Whenever a line below holds the word "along", copy that line.
>> begin Data shown
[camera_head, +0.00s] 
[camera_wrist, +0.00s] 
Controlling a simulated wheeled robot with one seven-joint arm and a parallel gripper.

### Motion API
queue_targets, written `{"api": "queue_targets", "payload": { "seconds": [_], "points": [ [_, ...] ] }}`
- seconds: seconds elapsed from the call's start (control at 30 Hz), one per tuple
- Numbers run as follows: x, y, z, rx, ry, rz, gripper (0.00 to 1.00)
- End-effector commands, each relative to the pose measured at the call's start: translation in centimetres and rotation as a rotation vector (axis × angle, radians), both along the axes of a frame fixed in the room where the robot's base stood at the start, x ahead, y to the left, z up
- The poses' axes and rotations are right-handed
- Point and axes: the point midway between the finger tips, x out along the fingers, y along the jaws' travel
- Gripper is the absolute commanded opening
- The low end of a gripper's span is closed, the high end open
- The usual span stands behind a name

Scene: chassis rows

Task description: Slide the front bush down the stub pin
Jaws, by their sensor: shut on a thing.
>> end Data shown
- **Correct result**:
- End-effector commands, each relative to the pose measured at the call's start: translation in centimetres and rotation as a rotation vector (axis × angle, radians), both along the axes of a frame fixed in the room where the robot's base stood at the start, x ahead, y to the left, z up
- Point and axes: the point midway between the finger tips, x out along the fingers, y along the jaws' travel

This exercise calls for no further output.